● WHAT IS NEEDED: Take from the listing each line that has the string "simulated".

● MATERIAL SUPPLIED:

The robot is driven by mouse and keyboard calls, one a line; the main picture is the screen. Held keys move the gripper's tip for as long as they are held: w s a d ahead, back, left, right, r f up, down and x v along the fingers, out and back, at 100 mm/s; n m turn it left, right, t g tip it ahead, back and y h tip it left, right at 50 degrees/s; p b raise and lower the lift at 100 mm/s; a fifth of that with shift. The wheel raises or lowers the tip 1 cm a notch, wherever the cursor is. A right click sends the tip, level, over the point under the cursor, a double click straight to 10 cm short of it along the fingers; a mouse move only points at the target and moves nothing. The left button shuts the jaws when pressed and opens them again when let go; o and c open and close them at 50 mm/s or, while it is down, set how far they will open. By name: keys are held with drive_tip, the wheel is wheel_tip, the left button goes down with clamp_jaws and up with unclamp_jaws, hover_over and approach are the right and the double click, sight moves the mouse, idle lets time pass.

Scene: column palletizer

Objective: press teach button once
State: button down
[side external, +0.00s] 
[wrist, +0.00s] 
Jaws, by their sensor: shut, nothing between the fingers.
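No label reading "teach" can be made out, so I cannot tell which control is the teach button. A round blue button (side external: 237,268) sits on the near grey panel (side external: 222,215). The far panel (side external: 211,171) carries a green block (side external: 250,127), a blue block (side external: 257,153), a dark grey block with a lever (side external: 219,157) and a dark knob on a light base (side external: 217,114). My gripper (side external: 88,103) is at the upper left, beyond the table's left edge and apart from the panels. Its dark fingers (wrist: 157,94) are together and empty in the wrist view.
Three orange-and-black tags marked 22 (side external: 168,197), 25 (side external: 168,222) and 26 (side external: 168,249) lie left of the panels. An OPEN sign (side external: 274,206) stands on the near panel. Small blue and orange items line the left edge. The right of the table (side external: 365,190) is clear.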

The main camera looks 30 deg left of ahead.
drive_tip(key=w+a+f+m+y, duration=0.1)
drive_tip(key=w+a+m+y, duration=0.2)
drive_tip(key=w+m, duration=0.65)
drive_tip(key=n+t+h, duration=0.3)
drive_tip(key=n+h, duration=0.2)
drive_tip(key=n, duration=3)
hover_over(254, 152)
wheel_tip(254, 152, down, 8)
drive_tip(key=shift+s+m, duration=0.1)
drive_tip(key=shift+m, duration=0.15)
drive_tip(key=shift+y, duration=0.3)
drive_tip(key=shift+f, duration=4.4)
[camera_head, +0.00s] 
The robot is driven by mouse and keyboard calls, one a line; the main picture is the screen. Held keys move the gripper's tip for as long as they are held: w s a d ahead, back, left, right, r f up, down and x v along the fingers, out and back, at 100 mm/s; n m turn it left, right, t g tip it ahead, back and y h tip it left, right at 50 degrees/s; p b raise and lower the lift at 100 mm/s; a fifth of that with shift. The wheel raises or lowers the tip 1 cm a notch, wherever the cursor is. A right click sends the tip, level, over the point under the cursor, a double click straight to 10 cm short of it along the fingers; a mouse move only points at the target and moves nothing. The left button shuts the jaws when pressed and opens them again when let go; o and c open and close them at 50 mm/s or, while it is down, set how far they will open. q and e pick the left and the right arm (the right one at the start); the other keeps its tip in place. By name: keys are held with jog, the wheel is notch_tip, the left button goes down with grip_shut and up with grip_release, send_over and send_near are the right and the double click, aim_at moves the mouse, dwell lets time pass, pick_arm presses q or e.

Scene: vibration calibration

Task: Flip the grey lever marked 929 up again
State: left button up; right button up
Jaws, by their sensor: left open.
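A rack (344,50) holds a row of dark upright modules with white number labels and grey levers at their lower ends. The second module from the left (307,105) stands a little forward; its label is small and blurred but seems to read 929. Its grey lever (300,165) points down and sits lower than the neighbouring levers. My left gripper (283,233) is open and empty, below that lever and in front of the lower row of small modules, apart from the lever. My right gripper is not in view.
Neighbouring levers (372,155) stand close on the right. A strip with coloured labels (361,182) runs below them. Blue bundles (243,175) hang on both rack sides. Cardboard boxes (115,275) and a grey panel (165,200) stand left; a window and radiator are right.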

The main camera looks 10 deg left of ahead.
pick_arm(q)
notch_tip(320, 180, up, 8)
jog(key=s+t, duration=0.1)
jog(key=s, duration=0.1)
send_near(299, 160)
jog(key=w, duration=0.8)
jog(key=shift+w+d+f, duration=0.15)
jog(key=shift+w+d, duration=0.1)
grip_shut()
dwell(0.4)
* * *
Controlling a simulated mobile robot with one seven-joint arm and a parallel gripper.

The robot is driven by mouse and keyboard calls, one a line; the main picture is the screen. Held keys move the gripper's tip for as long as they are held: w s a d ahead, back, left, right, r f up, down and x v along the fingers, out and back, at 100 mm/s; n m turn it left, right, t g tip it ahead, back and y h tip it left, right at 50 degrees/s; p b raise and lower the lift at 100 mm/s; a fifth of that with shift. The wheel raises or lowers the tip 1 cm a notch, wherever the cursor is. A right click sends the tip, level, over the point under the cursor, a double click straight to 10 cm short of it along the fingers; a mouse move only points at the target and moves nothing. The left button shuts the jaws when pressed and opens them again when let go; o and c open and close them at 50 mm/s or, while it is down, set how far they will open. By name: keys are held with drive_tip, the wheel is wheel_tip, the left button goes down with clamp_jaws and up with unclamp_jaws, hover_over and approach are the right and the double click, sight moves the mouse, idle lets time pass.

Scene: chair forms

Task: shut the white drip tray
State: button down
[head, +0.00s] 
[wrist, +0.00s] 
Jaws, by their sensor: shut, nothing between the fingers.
...
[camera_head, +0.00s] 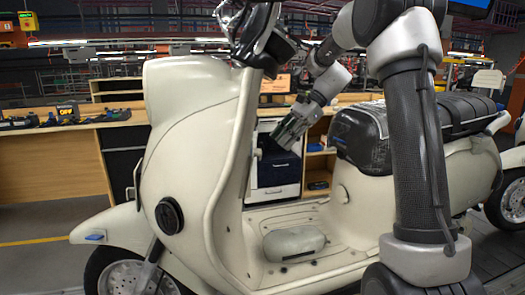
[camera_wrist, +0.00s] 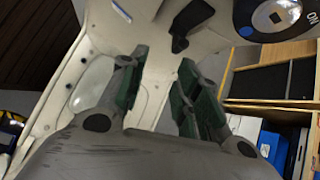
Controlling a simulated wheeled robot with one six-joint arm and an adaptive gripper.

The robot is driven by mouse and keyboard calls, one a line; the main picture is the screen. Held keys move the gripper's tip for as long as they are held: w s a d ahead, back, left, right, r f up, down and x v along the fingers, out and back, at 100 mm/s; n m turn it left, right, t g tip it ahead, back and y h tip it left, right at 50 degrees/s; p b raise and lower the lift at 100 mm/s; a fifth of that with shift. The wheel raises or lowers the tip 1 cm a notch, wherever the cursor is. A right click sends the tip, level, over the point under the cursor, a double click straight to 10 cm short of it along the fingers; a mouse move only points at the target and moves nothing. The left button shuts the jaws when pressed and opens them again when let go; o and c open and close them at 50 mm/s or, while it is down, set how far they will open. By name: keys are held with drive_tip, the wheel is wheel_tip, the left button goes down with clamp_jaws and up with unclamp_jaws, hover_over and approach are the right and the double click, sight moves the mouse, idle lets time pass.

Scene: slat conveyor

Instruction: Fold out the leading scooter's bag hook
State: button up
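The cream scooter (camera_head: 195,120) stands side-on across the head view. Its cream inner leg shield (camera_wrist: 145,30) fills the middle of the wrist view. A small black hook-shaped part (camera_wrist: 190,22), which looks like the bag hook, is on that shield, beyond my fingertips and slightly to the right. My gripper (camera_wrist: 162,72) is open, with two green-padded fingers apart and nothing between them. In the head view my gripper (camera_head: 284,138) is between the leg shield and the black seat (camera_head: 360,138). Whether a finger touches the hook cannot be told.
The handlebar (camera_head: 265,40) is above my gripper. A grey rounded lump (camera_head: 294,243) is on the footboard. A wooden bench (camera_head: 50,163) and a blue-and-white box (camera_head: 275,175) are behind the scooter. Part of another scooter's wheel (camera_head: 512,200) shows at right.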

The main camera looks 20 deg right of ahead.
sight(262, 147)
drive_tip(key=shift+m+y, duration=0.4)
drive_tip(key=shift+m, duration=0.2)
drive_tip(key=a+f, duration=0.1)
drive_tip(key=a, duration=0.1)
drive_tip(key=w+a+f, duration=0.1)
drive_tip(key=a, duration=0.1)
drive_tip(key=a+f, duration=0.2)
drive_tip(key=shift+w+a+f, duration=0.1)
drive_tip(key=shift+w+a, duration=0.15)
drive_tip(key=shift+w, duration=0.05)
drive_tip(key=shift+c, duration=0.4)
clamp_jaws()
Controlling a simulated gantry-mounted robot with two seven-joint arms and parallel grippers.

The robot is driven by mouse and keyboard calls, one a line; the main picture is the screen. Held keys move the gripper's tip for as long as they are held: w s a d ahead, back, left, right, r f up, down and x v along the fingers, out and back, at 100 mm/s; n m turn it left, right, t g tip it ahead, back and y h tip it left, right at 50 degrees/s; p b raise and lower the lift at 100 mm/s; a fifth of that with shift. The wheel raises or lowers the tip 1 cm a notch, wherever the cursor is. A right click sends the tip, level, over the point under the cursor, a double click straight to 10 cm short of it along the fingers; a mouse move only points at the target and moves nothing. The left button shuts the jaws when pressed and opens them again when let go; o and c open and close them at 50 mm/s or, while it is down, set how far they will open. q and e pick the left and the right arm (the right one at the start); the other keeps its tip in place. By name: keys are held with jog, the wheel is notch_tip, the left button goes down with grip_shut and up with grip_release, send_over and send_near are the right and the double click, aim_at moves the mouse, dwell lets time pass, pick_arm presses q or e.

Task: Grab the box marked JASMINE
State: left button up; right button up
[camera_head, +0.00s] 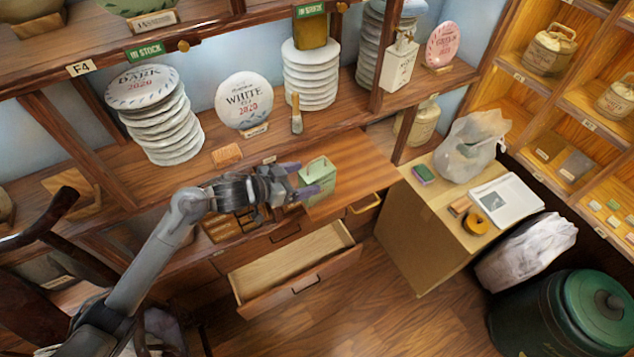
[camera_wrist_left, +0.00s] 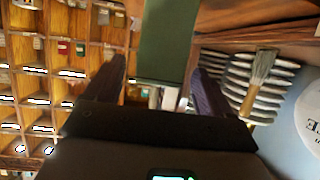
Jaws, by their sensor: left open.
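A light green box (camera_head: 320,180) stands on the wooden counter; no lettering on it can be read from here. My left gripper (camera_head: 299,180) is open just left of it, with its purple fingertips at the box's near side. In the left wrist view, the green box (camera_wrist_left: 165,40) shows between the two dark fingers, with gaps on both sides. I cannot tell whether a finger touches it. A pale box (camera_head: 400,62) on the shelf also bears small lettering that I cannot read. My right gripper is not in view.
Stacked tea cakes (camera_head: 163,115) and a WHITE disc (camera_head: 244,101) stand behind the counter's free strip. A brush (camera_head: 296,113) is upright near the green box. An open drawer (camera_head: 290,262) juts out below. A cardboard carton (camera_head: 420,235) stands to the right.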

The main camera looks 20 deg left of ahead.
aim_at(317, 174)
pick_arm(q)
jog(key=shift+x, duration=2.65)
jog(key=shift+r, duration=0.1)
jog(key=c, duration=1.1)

● OUTPUT BELOW:
Controlling a simulated mobile robot with one seven-joint arm and a parallel gripper.
Controlling a simulated wheeled robot with one six-joint arm and an adaptive gripper.
Controlling a simulated gantry-mounted robot with two seven-joint arms and parallel grippers.

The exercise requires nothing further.